The below article was published by the AP, photo credit AP/ Frank Augustine
LONDON (AP) — A prominent British human rights lawyer is convening an independent tribunal in London to investigate whether the Chinese government’s alleged rights abuses against Uighur Muslims in the far western Xinjiang region constitute genocide or crimes against humanity.
The tribunal is expected to reveal new evidence and testimony over several days’ hearings next year. While the tribunal does not have government backing, it is the latest attempt to hold China accountable for its treatment of the Uighurs and ethnic Turkic minorities, who have been subject to an unprecedented crackdown since 2017
Barrister Geoffrey Nice, who previously led the prosecution of ex-Serbian President Slobodan Milosevic over the Balkans war and worked with the International Criminal Court, was asked by the World Uighur Congress to investigate “ongoing atrocities and possible genocide” against the Uighur people.
Allegations against China about potential genocide are “questions that should be asked and answered” but such claims have never been legally scrutinized in public, Nice told The Associated Press.
Organizers are in the initial stages of gathering evidence, and expect to receive a substantial number of submissions from Uighurs exiled abroad over the next few months. New evidence that may emerge includes testimony from several former security guards who were involved in the Xinjiang detention camps.
“At the moment, the strongest evidence would appear to be evidence of incarceration and possibly evidence of enforced sterilization,” Nice said.
A recent investigation by the AP found that the Chinese government is systematically forcing birth control on Uighurs and other Muslims in an apparent effort to reduce their population. The report found that authorities regularly subject minority women to pregnancy checks and force intrauterine devices, sterilization and abortion on hundreds of thousands. While scores have been thrown in detention camps for alleged “religious extremism,” many others were sent to the camps simply for having too many children.
Such enforced sterilization practices could breach the Genocide Convention, Nice said.

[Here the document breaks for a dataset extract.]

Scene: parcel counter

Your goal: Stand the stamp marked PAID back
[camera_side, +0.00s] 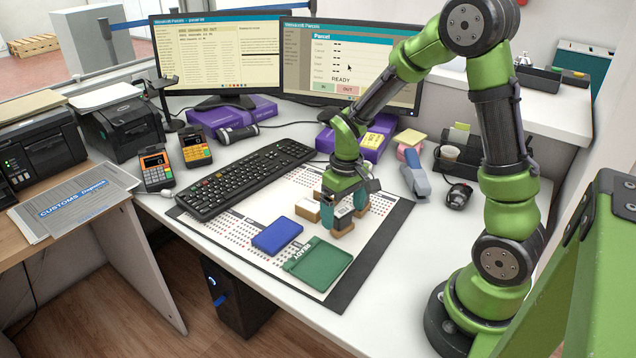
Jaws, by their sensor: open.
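My gripper (344,212) points down over the desk mat (372,246) with its teal fingers apart. A small stamp-like block (343,225) with a tan base and a dark, lettered upper part stands between or just behind the fingers. I cannot tell whether they touch it, and its lettering is too small to read. A tan block (308,210) lies just left of the gripper. I cannot tell which piece is marked PAID. A blue pad (277,235) and a green pad (318,263) with white lettering lie on the mat in front.
A black keyboard (247,178) lies left along the mat. Behind my gripper are a purple box (372,150) and a blue-grey stapler (416,180). The mat's front right part is clear.

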The Chinese Embassy in London did not respond to emailed requests for comment. Chinese officials have repeatedly derided allegations of rights abuses in Xinjiang as fabricated, and insist that all ethnicities are treated equally.ADVERTISEMENT
China has long suspected the Uighurs, who are mostly Muslim, of harboring separatist tendencies because of their distinct culture, language and religion. In a lengthy press conference in August, the Chinese ambassador to the U.K. played graphic videos of terrorist attacks in Xinjiang to show that the Chinese government’s measures there are “necessary and important.”
Ambassador Liu Xiaoming also called allegations about rights abuses in Xinjiang made in Western media “lies of the century,” and denied that nearly 1 million Uighurs have been detained in Xinjiang.
The London tribunal’s judgement is not binding on any government. However, Nice said the process will nonetheless be one way to address the lack of action in tackling the alleged abuses by “filling the gap with reliable information.”
“There is no other way of bringing the leadership of the (Chinese) Communist Party collectively or individually to judgement,” Nice said.
In July, lawyers representing exiled Uighur activists filed a complaint with the International Criminal Court against China, asking the court in The Hague, Netherlands, to investigate the forced repatriation of thousands of Uighurs from Cambodia and Tajikistan and alleged genocide in Xinjiang.
However, Beijing does not recognize the international court’s jurisdiction, and Nice — who is not involved in that case — said it will likely focus more on the repatriating countries’ culpability and less on that of Chinese authorities.
The World Uighur Congress, an international organization representing Uighur exiles, has provided initial evidence and funding to the London tribunal. Organizers expect to hold two public hearings in London next year.
The tribunal will comprise of at least seven members who will act as jury. They include British property businessman Nicholas Vetch, one of the organizers. A verdict is expected by the end of 2021.
Joanne Smith Finley at Newcastle University, an expert on Uighur studies, said the tribunal’s findings may help pressure governments to impose sanctions such as bans on cotton from Xinjiang.
“It does not have any true legal teeth in the sense that its determination will not be able to force any government to take any kind of action,” she said. “However, I do think that its determination will be important in terms of putting pressure on the U.K. government — and hopefully also other governments — to take clear measures to persuade China to desist from these abuses.”
Darren Byler, an academic at the University of Colorado, said an independent investigation would add a new perspective to the prevailing U.S.-centric reaction to the issue.
“So far the world response to what is happening to the Uighurs and Kazakhs in northwest China has been largely confined to unilateral actions by the United States and been associated with President Trump’s more general anti-China position,” Byler said.
In July, the Trump administration imposed sanctions on three senior Chinese Communist Party officials for alleged human rights abuses targeting Uighurs, ethnic Kazakhs and other minorities in Xinjiang, including mass detentions and forced population control.